Every record should be copied exactly, except that pictures are to be omitted.

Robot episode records
↓↓↓
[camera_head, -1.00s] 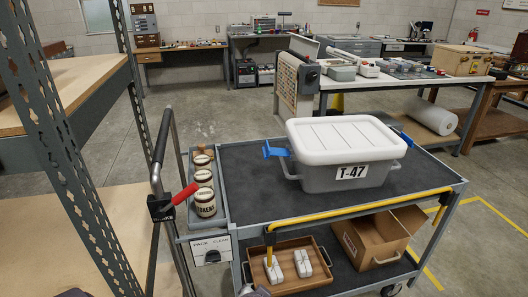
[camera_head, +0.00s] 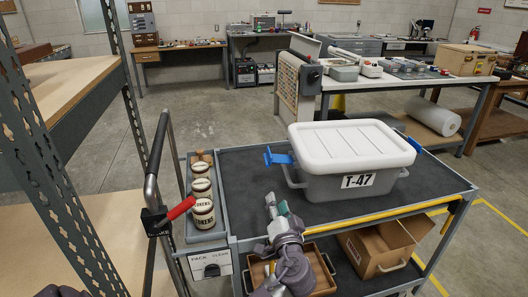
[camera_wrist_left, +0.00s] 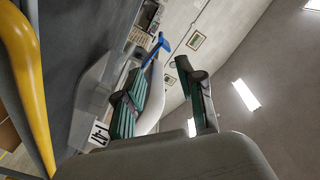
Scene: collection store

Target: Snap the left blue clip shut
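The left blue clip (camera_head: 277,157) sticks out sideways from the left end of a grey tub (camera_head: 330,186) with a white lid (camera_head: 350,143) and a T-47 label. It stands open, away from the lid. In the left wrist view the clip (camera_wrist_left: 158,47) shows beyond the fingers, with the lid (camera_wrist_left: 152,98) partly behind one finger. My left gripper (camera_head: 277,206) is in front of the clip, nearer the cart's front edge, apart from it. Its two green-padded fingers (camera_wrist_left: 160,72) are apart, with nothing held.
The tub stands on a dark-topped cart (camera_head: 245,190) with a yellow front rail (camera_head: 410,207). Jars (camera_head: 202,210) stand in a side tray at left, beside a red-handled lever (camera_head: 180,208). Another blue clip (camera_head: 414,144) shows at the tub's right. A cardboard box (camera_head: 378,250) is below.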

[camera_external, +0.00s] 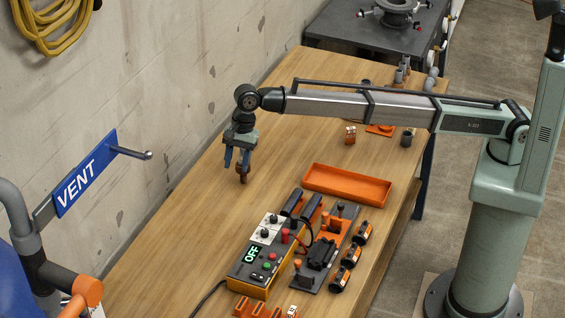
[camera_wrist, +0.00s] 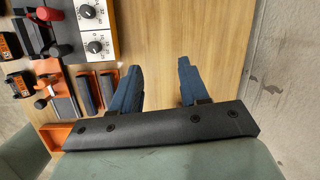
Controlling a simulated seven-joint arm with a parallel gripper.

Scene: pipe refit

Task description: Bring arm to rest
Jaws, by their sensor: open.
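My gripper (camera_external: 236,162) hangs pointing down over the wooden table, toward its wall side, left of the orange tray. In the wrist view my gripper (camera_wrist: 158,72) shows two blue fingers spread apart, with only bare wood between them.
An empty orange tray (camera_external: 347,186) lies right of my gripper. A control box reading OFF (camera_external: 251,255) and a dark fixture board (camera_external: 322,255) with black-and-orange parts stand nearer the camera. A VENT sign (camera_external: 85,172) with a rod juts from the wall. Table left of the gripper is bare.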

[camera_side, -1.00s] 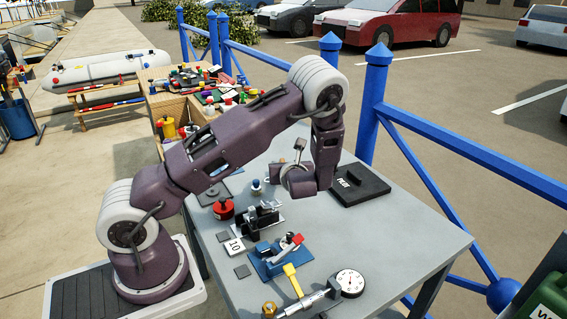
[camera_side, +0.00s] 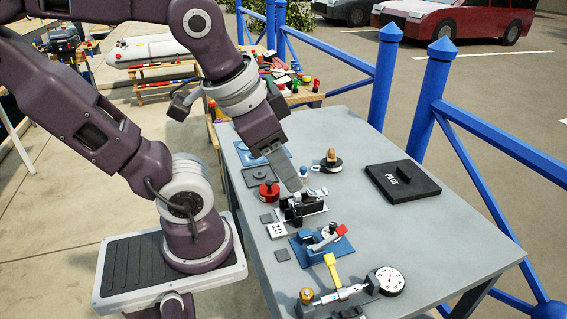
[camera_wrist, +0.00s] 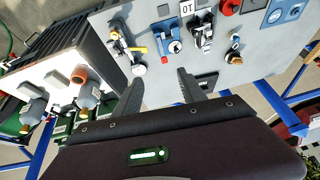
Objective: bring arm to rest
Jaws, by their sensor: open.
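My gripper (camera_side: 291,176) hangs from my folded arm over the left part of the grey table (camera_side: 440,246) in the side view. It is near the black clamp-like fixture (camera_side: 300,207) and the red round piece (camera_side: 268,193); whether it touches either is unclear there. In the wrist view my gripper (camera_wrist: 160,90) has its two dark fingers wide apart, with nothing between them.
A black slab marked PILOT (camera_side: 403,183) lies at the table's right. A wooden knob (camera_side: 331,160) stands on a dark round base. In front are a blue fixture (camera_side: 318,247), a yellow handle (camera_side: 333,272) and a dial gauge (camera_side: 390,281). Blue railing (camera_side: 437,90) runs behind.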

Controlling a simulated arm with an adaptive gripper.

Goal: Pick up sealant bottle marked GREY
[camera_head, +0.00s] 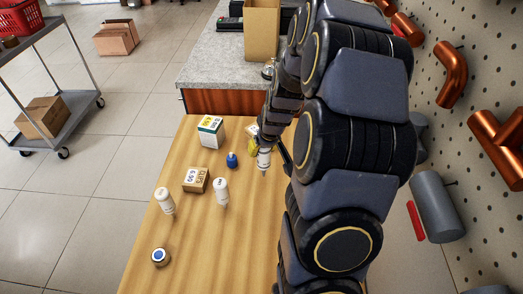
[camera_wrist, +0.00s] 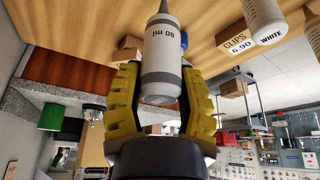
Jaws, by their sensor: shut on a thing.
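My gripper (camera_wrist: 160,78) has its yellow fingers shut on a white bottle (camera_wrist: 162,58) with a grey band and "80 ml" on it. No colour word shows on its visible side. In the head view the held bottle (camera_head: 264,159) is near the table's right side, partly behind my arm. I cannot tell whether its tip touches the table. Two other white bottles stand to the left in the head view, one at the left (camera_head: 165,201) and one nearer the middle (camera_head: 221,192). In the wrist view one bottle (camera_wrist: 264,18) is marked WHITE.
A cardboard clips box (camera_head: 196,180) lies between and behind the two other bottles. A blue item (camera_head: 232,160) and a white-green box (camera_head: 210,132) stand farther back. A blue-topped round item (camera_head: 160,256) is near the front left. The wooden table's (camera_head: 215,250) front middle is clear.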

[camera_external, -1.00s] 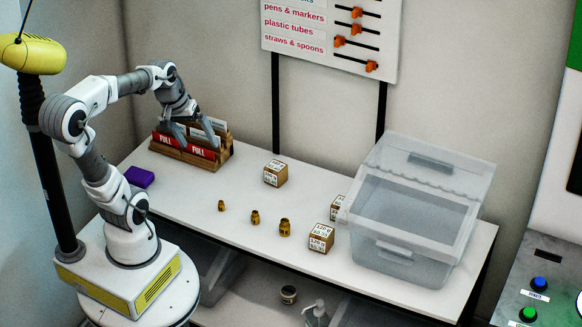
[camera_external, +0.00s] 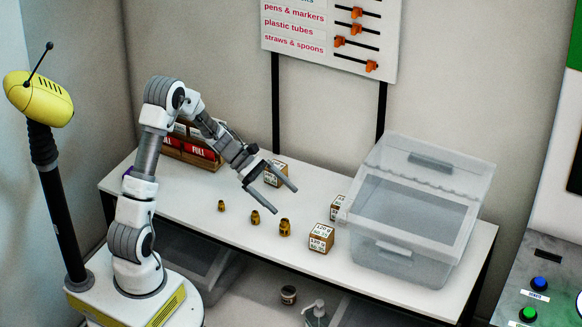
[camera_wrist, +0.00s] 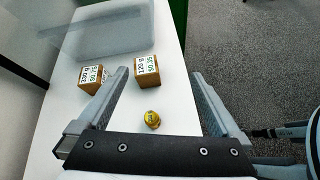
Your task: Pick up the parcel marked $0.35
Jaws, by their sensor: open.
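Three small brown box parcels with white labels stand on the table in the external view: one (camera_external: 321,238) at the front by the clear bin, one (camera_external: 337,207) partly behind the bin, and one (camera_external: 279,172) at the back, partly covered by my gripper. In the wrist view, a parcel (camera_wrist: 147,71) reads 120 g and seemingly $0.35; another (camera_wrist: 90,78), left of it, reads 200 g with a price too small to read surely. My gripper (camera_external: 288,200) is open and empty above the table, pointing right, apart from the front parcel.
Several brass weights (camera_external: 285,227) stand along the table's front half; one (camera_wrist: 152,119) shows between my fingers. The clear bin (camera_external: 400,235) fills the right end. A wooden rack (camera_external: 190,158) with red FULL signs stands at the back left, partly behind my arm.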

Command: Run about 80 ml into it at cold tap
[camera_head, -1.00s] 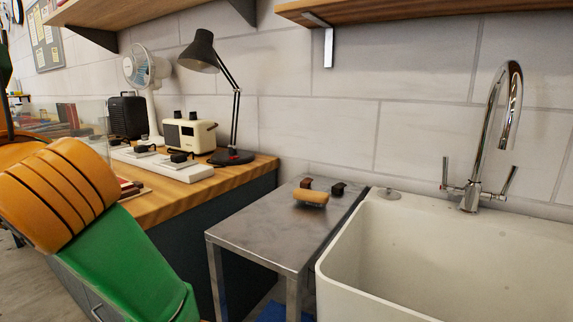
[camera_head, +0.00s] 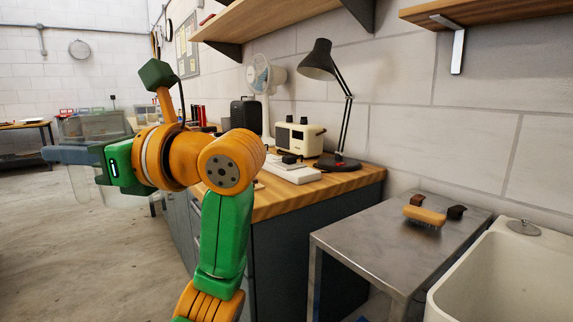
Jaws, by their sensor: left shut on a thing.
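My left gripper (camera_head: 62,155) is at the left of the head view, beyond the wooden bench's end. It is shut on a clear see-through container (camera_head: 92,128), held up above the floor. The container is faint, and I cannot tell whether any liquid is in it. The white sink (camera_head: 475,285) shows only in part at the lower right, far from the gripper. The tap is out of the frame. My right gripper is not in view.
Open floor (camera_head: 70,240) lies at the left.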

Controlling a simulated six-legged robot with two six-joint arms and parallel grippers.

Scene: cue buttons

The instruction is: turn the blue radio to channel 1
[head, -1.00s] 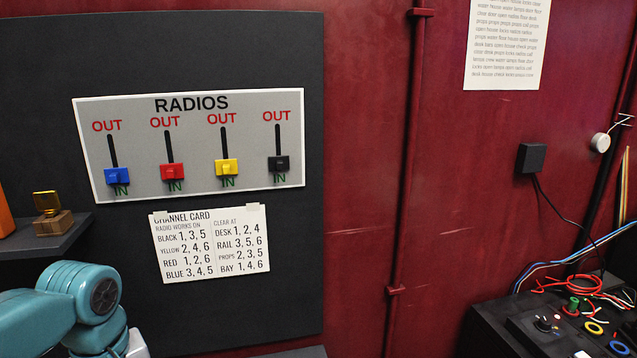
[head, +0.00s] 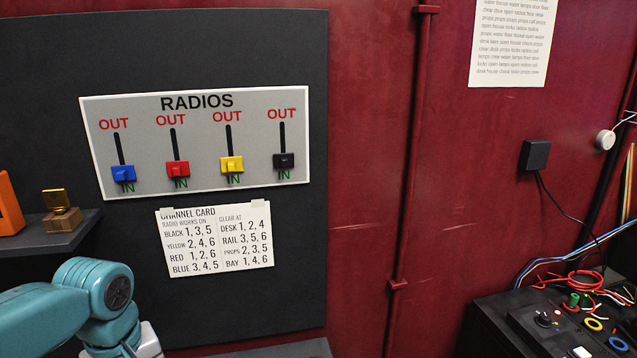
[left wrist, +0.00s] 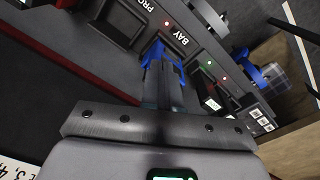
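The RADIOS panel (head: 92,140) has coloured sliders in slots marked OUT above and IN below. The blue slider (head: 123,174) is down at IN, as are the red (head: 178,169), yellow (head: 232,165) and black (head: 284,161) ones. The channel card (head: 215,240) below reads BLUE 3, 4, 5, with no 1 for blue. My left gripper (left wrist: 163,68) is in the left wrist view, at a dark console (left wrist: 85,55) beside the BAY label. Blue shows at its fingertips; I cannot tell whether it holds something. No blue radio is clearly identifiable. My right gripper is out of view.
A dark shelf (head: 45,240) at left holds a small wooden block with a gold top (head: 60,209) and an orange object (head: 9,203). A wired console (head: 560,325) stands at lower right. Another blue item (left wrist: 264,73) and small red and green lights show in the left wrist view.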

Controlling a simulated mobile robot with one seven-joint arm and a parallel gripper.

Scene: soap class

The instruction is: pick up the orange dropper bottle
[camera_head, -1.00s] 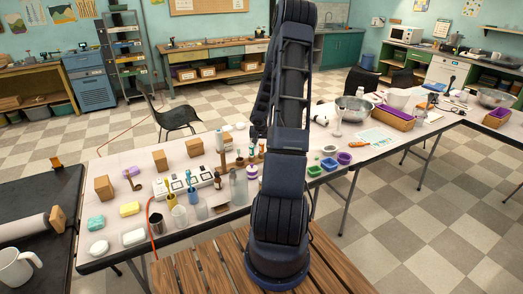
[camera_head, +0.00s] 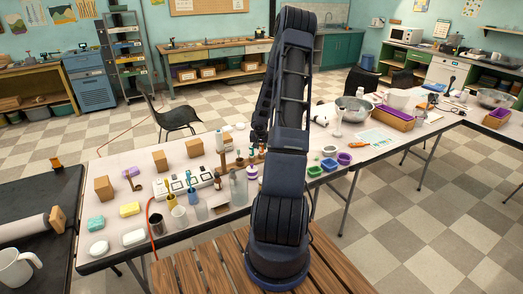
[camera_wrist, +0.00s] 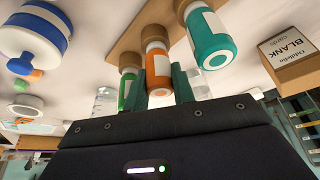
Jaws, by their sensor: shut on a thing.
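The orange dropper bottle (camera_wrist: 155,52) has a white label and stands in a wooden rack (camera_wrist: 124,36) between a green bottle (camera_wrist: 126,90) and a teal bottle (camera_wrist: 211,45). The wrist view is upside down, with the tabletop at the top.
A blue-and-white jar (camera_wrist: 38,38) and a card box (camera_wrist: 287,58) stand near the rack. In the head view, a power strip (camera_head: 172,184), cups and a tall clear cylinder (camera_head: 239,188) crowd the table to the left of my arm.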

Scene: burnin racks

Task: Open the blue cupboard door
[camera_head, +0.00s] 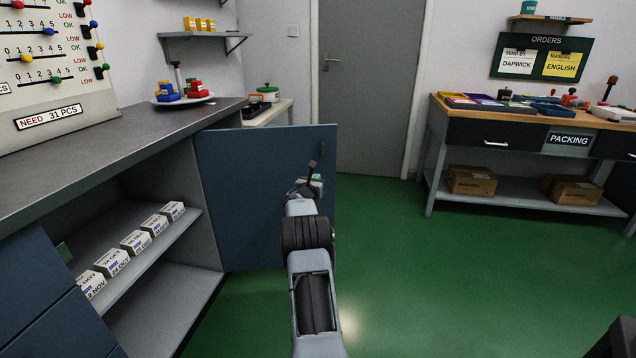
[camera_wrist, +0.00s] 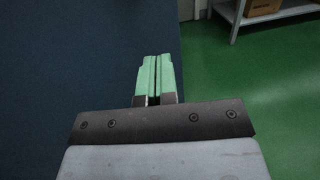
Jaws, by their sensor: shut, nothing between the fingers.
↑↑↑
Answer to this exercise
[camera_head, -1.00s] 
[camera_head, +0.00s] 
[camera_wrist_left, +0.00s] 
Scene: collection store

Target: Snap the left blue clip shut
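The left blue clip (camera_head: 277,157) sticks out sideways from the left end of a grey tub (camera_head: 330,186) with a white lid (camera_head: 350,143) and a T-47 label. It stands open, away from the lid. In the left wrist view the clip (camera_wrist_left: 158,47) shows beyond the fingers, with the lid (camera_wrist_left: 152,98) partly behind one finger. My left gripper (camera_head: 277,206) is in front of the clip, nearer the cart's front edge, apart from it. Its two green-padded fingers (camera_wrist_left: 160,72) are apart, with nothing held.
The tub stands on a dark-topped cart (camera_head: 245,190) with a yellow front rail (camera_head: 410,207). Jars (camera_head: 202,210) stand in a side tray at left, beside a red-handled lever (camera_head: 180,208). Another blue clip (camera_head: 414,144) shows at the tub's right. A cardboard box (camera_head: 378,250) is below.

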[camera_external, +0.00s] 
[camera_wrist, +0.00s] 
Controlling a simulated seven-joint arm with a parallel gripper.

Scene: pipe refit

Task description: Bring arm to rest
Jaws, by their sensor: open.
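My gripper (camera_external: 236,162) hangs pointing down over the wooden table, toward its wall side, left of the orange tray. In the wrist view my gripper (camera_wrist: 158,72) shows two blue fingers spread apart, with only bare wood between them.
An empty orange tray (camera_external: 347,186) lies right of my gripper. A control box reading OFF (camera_external: 251,255) and a dark fixture board (camera_external: 322,255) with black-and-orange parts stand nearer the camera. A VENT sign (camera_external: 85,172) with a rod juts from the wall. Table left of the gripper is bare.

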[camera_side, -1.00s] 
[camera_side, +0.00s] 
[camera_wrist, +0.00s] 
Objective: bring arm to rest
Jaws, by their sensor: open.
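My gripper (camera_side: 291,176) hangs from my folded arm over the left part of the grey table (camera_side: 440,246) in the side view. It is near the black clamp-like fixture (camera_side: 300,207) and the red round piece (camera_side: 268,193); whether it touches either is unclear there. In the wrist view my gripper (camera_wrist: 160,90) has its two dark fingers wide apart, with nothing between them.
A black slab marked PILOT (camera_side: 403,183) lies at the table's right. A wooden knob (camera_side: 331,160) stands on a dark round base. In front are a blue fixture (camera_side: 318,247), a yellow handle (camera_side: 333,272) and a dial gauge (camera_side: 390,281). Blue railing (camera_side: 437,90) runs behind.

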Controlling a simulated arm with an adaptive gripper.

Goal: Pick up sealant bottle marked GREY
[camera_head, +0.00s] 
[camera_wrist, +0.00s] 
Jaws, by their sensor: shut on a thing.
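My gripper (camera_wrist: 160,78) has its yellow fingers shut on a white bottle (camera_wrist: 162,58) with a grey band and "80 ml" on it. No colour word shows on its visible side. In the head view the held bottle (camera_head: 264,159) is near the table's right side, partly behind my arm. I cannot tell whether its tip touches the table. Two other white bottles stand to the left in the head view, one at the left (camera_head: 165,201) and one nearer the middle (camera_head: 221,192). In the wrist view one bottle (camera_wrist: 264,18) is marked WHITE.
A cardboard clips box (camera_head: 196,180) lies between and behind the two other bottles. A blue item (camera_head: 232,160) and a white-green box (camera_head: 210,132) stand farther back. A blue-topped round item (camera_head: 160,256) is near the front left. The wooden table's (camera_head: 215,250) front middle is clear.

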[camera_external, -1.00s] 
[camera_external, +0.00s] 
[camera_wrist, +0.00s] 
Your task: Pick up the parcel marked $0.35
Jaws, by their sensor: open.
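Three small brown box parcels with white labels stand on the table in the external view: one (camera_external: 321,238) at the front by the clear bin, one (camera_external: 337,207) partly behind the bin, and one (camera_external: 279,172) at the back, partly covered by my gripper. In the wrist view, a parcel (camera_wrist: 147,71) reads 120 g and seemingly $0.35; another (camera_wrist: 90,78), left of it, reads 200 g with a price too small to read surely. My gripper (camera_external: 288,200) is open and empty above the table, pointing right, apart from the front parcel.
Several brass weights (camera_external: 285,227) stand along the table's front half; one (camera_wrist: 152,119) shows between my fingers. The clear bin (camera_external: 400,235) fills the right end. A wooden rack (camera_external: 190,158) with red FULL signs stands at the back left, partly behind my arm.

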Command: Run about 80 ml into it at cold tap
[camera_head, -1.00s] 
[camera_head, +0.00s] 
Jaws, by their sensor: left shut on a thing.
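My left gripper (camera_head: 62,155) is at the left of the head view, beyond the wooden bench's end. It is shut on a clear see-through container (camera_head: 92,128), held up above the floor. The container is faint, and I cannot tell whether any liquid is in it. The white sink (camera_head: 475,285) shows only in part at the lower right, far from the gripper. The tap is out of the frame. My right gripper is not in view.
Open floor (camera_head: 70,240) lies at the left.

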Controlling a simulated six-legged robot with two six-joint arms and parallel grippers.

Scene: cue buttons

The instruction is: turn the blue radio to channel 1
[head, -1.00s] 
[head, +0.00s] 
[left wrist, +0.00s] 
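The RADIOS panel (head: 92,140) has coloured sliders in slots marked OUT above and IN below. The blue slider (head: 123,174) is down at IN, as are the red (head: 178,169), yellow (head: 232,165) and black (head: 284,161) ones. The channel card (head: 215,240) below reads BLUE 3, 4, 5, with no 1 for blue. My left gripper (left wrist: 163,68) is in the left wrist view, at a dark console (left wrist: 85,55) beside the BAY label. Blue shows at its fingertips; I cannot tell whether it holds something. No blue radio is clearly identifiable. My right gripper is out of view.
A dark shelf (head: 45,240) at left holds a small wooden block with a gold top (head: 60,209) and an orange object (head: 9,203). A wired console (head: 560,325) stands at lower right. Another blue item (left wrist: 264,73) and small red and green lights show in the left wrist view.

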Controlling a simulated mobile robot with one seven-joint arm and a parallel gripper.

Scene: soap class

The instruction is: pick up the orange dropper bottle
[camera_head, -1.00s] 
[camera_head, +0.00s] 
[camera_wrist, +0.00s] 
Jaws, by their sensor: shut on a thing.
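The orange dropper bottle (camera_wrist: 155,52) has a white label and stands in a wooden rack (camera_wrist: 124,36) between a green bottle (camera_wrist: 126,90) and a teal bottle (camera_wrist: 211,45). The wrist view is upside down, with the tabletop at the top.
A blue-and-white jar (camera_wrist: 38,38) and a card box (camera_wrist: 287,58) stand near the rack. In the head view, a power strip (camera_head: 172,184), cups and a tall clear cylinder (camera_head: 239,188) crowd the table to the left of my arm.

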Scene: burnin racks

Task: Open the blue cupboard door
[camera_head, +0.00s] 
[camera_wrist, +0.00s] 
Jaws, by their sensor: shut, nothing between the fingers.

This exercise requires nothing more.